Activists Pay Tribute To Beko Ransome-Kuti, 14 Years After
Fourteen years after human rights activist Dr Beko Ransome-Kuti died, members of his family and representatives of various civil society groups gathered and organised an event in his honour.
They gathered at the Anthony Village Garden where the Lagos State government had erected a statue in honour of the late pro-democracy activist in 2010.
Speakers at the event used the opportunity to call for improved security in the country and an end to terrorism.
In her remarks, President of the rights group, Women Arise, Joe Okei-Odumakin, described late Beko as a consistent fighter, defender of the cheated and an ardent critic of all forms of oppression.
She noted that the greatest legacy was to continue to imbibe the virtues he lived and died for.
The activist asked Nigerians to continue to insist on the rule of law, speak against injustice, disobedience to court orders, and an end to terrorism.
She called on the government to create an enabling environment, stressing that any government that fails to provide security has no business being in governance.

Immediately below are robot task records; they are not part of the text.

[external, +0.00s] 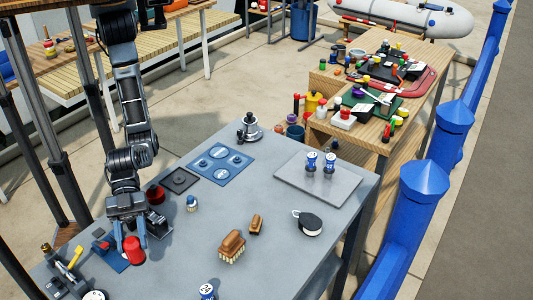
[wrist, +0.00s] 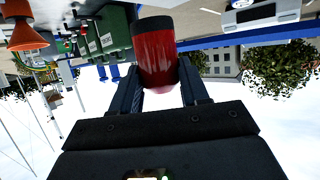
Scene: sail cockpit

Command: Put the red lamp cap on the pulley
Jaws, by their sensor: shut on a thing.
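My gripper (external: 130,222) is at the left end of the grey table, pointing down. It is shut on a red cylinder (external: 134,250), which looks like the red lamp cap. In the wrist view the red lamp cap (wrist: 155,50) sits between the two fingers, with a dark band at its end. I cannot tell whether it touches the table. A rounded black and white block with a small loop (external: 308,223), probably the pulley, lies on the table well to the right of my gripper. It does not show clearly in the wrist view.
A brown brush (external: 231,246) and a smaller one (external: 256,224) lie between my gripper and the pulley. A dark red round piece (external: 155,194) is close behind my gripper. A grey board (external: 345,190) holds two blue-and-white cylinders. A winch (external: 248,128) stands at the back.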

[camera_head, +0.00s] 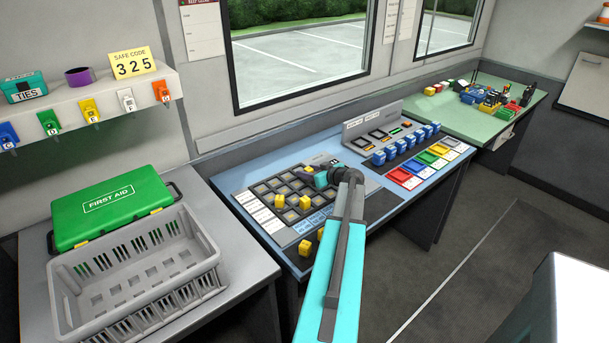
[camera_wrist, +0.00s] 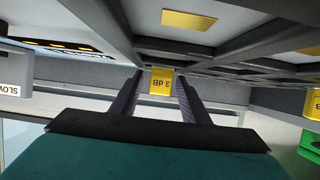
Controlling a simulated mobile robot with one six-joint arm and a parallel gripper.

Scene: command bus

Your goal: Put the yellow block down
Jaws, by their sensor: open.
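A yellow block (camera_wrist: 160,81) marked "3 dB" sits between the fingertips of my gripper (camera_wrist: 160,76) in the wrist view, with a finger on each side. The fingers are open. Whether they touch the block is hard to tell. In the head view my gripper (camera_head: 311,173) is low over the back part of the dark grid tray (camera_head: 262,186), and a small yellow patch of the block (camera_head: 309,169) shows at its tip. The block's underside is hidden, so its contact with the tray is unclear.
Other yellow blocks stand nearer the front: one (camera_head: 279,201) and another (camera_head: 305,202) on the tray, one (camera_head: 305,248) by the blue table's (camera_head: 345,228) front edge. A row of blue pieces (camera_head: 405,143) and coloured bins (camera_head: 425,166) lie right. A grey crate (camera_head: 140,285) stands left.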

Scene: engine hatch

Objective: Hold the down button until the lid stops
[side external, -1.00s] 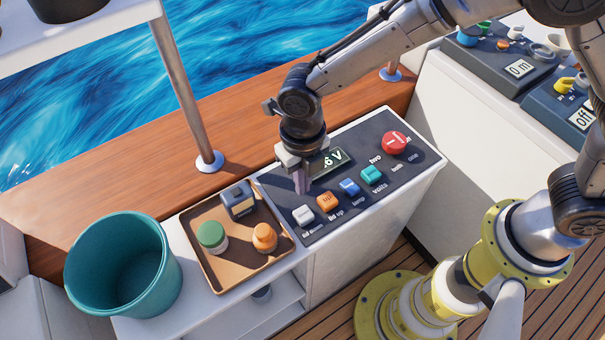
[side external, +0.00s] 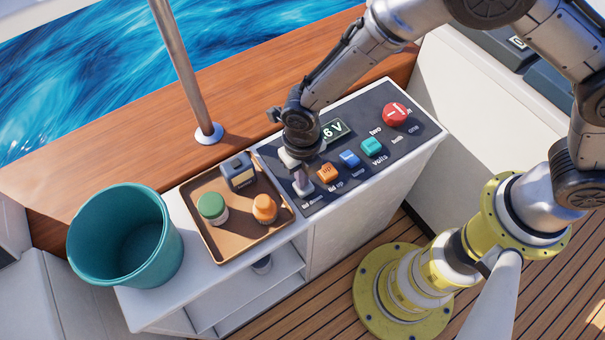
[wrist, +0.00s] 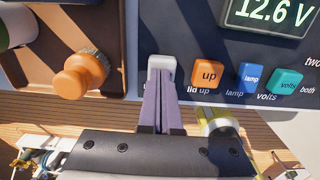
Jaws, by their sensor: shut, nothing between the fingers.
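The white down button (wrist: 162,64) is at the left end of the button row, beside the orange up button (wrist: 208,74). My gripper (wrist: 162,78) is shut and empty, its fingertips overlapping the white button in the wrist view. In the side view my gripper (side external: 303,189) is low over the button's place, covering most of it. The tips appear at the button; I cannot tell how far it is pressed. I cannot make out the lid in either view.
A brown tray (side external: 232,244) with several containers lies just left. A teal bucket (side external: 124,238) stands farther left.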

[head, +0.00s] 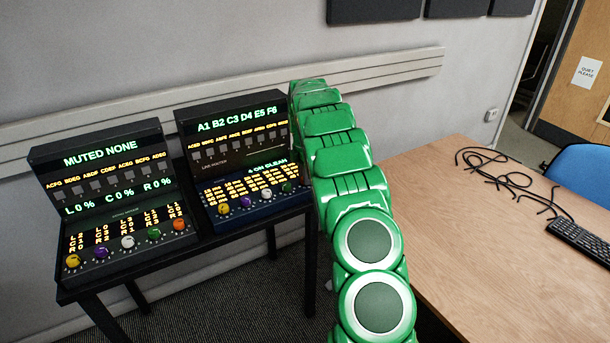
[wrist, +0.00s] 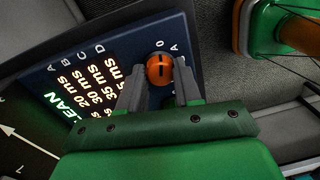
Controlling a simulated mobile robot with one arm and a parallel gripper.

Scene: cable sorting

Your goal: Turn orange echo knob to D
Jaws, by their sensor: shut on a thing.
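The orange echo knob (wrist: 160,69) sits at the edge of the dark blue panel (wrist: 128,33) in the wrist view. My gripper (wrist: 159,82) is shut on it, one finger on each side. A dark mark shows on the knob's face, but I cannot tell which letter it points to.
The left console (head: 115,190) has its own orange knob (head: 179,224) and several others. Yellow, purple, white and green knobs line the right console's front. A wooden desk (head: 470,250) with black cables (head: 500,175) and a keyboard (head: 580,242) stands at right.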

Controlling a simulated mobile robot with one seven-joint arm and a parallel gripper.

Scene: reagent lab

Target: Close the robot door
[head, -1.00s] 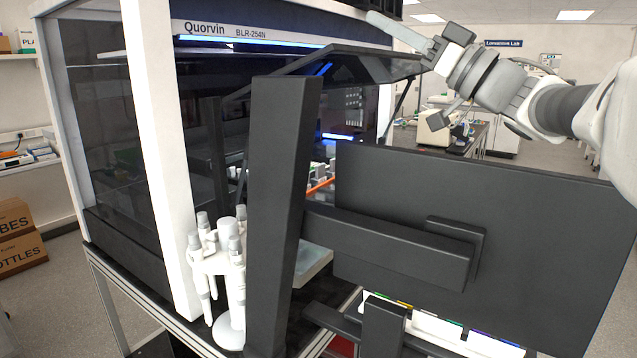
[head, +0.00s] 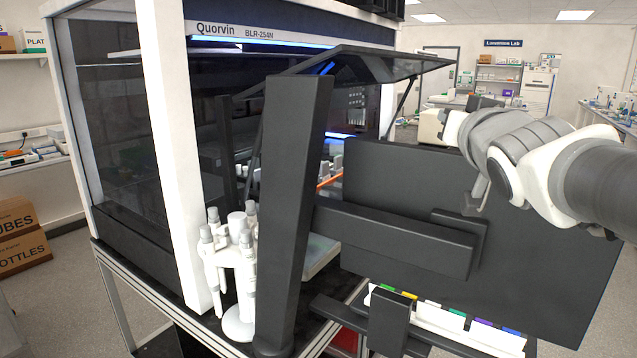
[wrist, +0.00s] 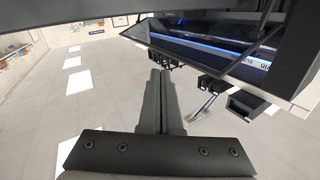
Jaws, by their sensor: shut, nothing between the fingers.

Another human rights activist, Femi Aborisade, condemned the recent de-registration of 74 political parties.
He described the action of the Independent National Electoral Commission (INEC) as an anti-democratic measure that excluded a large number of people organised in the small political parties.
Aborisade, therefore, called for an amendment of the Constitution to remove Section 225a of the 1999 Constitution.
Also present at the event were NADECO Chairman, Admiral Ndubuisi Kanu, and a Representative of the Ransome-Kuti family, Dr Dotun Ransome-Kuti.
Others are Deputy President of Campaign for Democracy, Bayo Obatungashe, and the Director of Grassroot Democratic Initiative, Rasaq Oladosu.
The activists laid a wreath in honour of Beko and chanted various songs of solidarity.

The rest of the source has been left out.